Julianka dzielnie nadmuchiwała balony a Sara, która przyszła trochę później, zaczęła się szybko uczyć na pamięć wierszyka autorstwa Babć, żeby go zaśpiewać podczas występu. Szybkie dopracowanie scenariusza i już spieszymy do czekających na nas: Oli, Edytki, Adasia, Dawidka, Marcinka, Przemka i Kubusia. Niestety dzieci nie są w komplecie, gdyż Julcia i Sylwek przebywają w szpitalu. Zaczynamy występ. Niespodzianką jest występ Czarownicy Trambuliny no i oczywiście 2 młodziutkich wolontariuszek 9,5 letniej Julianki i 11 letniej Sary. Dobra Czarownica, pomimo przebrania, nie przestraszyła dzieci a najmłodszy 2,5 letni Marcinek wręcz głośno się śmiał i wyciągał do niej rączki. Po popisie Czarownicy wierszyk o śniegu odśpiewała Sara i zebrała zasłużone brawa. Brawa od Babć były także za to, że tak szybko opanowała tekst i świetnie dobrała do niego miłą dla ucha melodię. Potem u dzieci zjawiła się Królowa Zima, rozmowny Bałwanek, rozplotkowane leśne zwierzątka i jeżyk, zdziwiony, że przez jego kolce pękają kolorowe baloniki. A baloniki naprawdę pękały z hukiem, na wyraźną prośbę dzieci. Było głośno i wesoło. Podobał się także wierszyk „Co babcia i dziadek potrafią”. Na gorące oklaski zasłużyła Julianka, która pięknie i wzruszająco odśpiewała piosenkę o Kopciuszku.
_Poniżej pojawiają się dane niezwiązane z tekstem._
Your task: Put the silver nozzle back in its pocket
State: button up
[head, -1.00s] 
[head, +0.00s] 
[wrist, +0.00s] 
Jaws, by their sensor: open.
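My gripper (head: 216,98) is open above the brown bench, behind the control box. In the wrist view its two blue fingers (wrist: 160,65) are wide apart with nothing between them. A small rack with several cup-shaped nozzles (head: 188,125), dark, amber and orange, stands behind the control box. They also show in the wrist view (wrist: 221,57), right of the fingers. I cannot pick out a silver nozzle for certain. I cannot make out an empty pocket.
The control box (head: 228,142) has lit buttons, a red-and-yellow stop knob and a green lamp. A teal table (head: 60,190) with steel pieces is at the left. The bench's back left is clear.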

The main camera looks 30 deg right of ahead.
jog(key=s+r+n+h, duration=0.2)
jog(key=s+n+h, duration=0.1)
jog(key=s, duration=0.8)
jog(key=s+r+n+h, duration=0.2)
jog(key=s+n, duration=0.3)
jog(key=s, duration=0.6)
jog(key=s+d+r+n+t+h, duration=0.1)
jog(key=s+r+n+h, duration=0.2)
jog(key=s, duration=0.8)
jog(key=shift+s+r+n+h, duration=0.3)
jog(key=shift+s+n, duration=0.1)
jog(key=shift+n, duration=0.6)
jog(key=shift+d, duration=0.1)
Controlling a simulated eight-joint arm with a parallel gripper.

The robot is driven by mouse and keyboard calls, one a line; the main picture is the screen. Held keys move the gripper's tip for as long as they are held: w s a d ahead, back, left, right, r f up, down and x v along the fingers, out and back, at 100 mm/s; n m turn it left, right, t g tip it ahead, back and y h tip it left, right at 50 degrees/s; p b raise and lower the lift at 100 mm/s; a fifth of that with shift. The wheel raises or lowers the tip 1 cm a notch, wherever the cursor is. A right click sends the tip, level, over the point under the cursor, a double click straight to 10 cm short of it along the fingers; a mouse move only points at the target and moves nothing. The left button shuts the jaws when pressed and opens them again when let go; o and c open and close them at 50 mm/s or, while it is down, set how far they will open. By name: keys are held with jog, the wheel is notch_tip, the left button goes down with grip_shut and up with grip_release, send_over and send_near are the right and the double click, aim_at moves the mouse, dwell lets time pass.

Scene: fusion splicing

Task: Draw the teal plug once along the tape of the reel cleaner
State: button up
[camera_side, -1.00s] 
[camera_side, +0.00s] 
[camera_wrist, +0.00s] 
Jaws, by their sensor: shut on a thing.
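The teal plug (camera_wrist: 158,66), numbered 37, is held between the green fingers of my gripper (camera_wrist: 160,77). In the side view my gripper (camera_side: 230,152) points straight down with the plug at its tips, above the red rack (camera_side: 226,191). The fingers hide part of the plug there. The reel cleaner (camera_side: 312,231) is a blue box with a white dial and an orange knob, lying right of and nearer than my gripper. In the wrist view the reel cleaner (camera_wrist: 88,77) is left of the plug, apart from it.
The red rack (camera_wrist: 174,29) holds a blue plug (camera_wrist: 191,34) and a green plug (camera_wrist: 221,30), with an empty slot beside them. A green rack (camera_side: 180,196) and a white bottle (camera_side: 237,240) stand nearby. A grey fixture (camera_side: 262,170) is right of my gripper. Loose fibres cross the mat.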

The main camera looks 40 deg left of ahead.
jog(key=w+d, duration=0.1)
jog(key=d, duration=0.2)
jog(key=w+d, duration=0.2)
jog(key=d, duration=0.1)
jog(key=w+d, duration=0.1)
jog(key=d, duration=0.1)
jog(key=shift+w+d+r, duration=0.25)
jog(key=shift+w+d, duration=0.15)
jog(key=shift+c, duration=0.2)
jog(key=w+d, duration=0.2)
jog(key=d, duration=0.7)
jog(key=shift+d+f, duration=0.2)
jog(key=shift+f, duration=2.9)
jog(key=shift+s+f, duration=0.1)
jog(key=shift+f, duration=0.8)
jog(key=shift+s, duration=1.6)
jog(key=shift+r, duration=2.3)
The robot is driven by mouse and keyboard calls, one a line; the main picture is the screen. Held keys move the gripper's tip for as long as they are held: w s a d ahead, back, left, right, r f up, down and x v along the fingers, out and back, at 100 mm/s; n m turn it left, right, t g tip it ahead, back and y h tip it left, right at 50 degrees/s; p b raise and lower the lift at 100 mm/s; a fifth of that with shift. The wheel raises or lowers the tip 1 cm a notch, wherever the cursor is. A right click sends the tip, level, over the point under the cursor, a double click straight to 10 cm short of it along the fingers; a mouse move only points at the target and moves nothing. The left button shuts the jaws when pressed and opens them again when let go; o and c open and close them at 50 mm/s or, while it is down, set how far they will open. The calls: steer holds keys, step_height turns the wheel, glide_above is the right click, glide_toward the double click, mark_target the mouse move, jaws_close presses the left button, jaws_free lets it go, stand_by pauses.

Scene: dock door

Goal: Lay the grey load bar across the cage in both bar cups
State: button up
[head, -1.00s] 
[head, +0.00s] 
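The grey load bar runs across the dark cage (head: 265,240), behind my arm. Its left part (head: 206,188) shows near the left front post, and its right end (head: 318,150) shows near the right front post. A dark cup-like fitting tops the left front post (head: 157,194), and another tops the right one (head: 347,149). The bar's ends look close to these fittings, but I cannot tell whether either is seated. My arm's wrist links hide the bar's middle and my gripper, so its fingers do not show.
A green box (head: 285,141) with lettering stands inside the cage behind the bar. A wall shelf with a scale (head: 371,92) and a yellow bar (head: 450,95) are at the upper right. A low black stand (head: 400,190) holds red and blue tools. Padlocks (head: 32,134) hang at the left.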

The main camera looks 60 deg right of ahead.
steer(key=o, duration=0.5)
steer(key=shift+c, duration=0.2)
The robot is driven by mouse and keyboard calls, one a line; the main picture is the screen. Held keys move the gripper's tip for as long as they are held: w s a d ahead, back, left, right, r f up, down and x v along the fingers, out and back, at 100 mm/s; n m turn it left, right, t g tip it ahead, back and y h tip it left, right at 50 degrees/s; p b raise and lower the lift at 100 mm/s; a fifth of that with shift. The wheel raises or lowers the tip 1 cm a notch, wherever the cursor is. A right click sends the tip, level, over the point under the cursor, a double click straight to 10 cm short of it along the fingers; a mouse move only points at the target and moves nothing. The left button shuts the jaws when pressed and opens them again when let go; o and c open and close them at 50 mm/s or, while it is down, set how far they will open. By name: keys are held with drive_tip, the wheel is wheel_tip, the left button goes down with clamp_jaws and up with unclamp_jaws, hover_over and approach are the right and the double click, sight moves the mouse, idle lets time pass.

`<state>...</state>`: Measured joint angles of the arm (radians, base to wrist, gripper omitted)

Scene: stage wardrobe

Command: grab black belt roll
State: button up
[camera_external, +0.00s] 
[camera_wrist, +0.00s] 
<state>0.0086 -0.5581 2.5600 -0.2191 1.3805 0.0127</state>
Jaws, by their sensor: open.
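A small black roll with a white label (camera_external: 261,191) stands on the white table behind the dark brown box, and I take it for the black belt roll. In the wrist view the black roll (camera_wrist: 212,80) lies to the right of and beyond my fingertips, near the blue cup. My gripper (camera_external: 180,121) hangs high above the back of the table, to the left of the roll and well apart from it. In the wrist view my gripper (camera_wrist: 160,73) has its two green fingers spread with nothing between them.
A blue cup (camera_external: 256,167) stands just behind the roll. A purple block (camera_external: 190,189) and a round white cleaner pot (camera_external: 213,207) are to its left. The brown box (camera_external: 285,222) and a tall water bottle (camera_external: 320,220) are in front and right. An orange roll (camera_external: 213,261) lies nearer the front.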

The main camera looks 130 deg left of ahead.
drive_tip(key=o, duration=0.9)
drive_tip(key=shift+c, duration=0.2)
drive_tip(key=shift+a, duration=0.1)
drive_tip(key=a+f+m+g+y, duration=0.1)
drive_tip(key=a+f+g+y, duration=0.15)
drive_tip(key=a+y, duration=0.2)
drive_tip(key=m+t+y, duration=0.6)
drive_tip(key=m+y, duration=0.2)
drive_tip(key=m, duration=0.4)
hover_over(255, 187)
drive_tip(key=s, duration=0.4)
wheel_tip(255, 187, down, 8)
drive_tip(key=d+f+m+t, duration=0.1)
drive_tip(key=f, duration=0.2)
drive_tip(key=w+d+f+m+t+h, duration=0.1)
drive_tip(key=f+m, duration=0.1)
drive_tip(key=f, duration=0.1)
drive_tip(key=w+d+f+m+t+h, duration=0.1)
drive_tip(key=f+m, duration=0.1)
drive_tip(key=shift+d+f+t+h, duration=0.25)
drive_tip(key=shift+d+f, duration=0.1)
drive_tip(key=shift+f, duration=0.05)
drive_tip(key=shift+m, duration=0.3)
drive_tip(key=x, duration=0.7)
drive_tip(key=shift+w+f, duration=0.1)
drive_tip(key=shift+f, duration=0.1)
Na zakończenie występu Babcia Zosia poderwała wszystkich do naśladowania drzew, chwiejących się na wietrze. Wierszyk musiał być bisowany i panie opiekunki szybko się go uczyły, żeby od jutra trenować go razem z dziećmi. Nadszedł czas na prezenty. Latające babcie dostały piękne laurki, wykonane własnoręcznie przez dzieci. A dzieci otrzymały kubeczki (z ławeczką Tuwima na Piotrkowskiej) i różne książeczki. Po występie zostałyśmy zaproszone na słodki poczęstunek. Zmienił się trochę skład dzieci, w porównaniu z tym z roku 2010. Nie było już z nami Oli i Kacperka. Oleńka została adoptowana i ma już w Belgii swoją prawdziwą rodzinę, Kacperek trafił do rodziny zastępczej. A na ich miejsce przyszli Adaś i Marcinek i mamy nadzieję, że też będą nas traktować jak swoje babcie. Trudno było się pożegnać i wyjść od dzieci, ale Latające Babcie musiały jeszcze zdążyć na Dzień Babci, do swoich domów. Buziaki, uściski, przytulanki i prośby o częste odwiedziny. Do widzenia, Kochani. To był dobry, pełen miłości wieczór.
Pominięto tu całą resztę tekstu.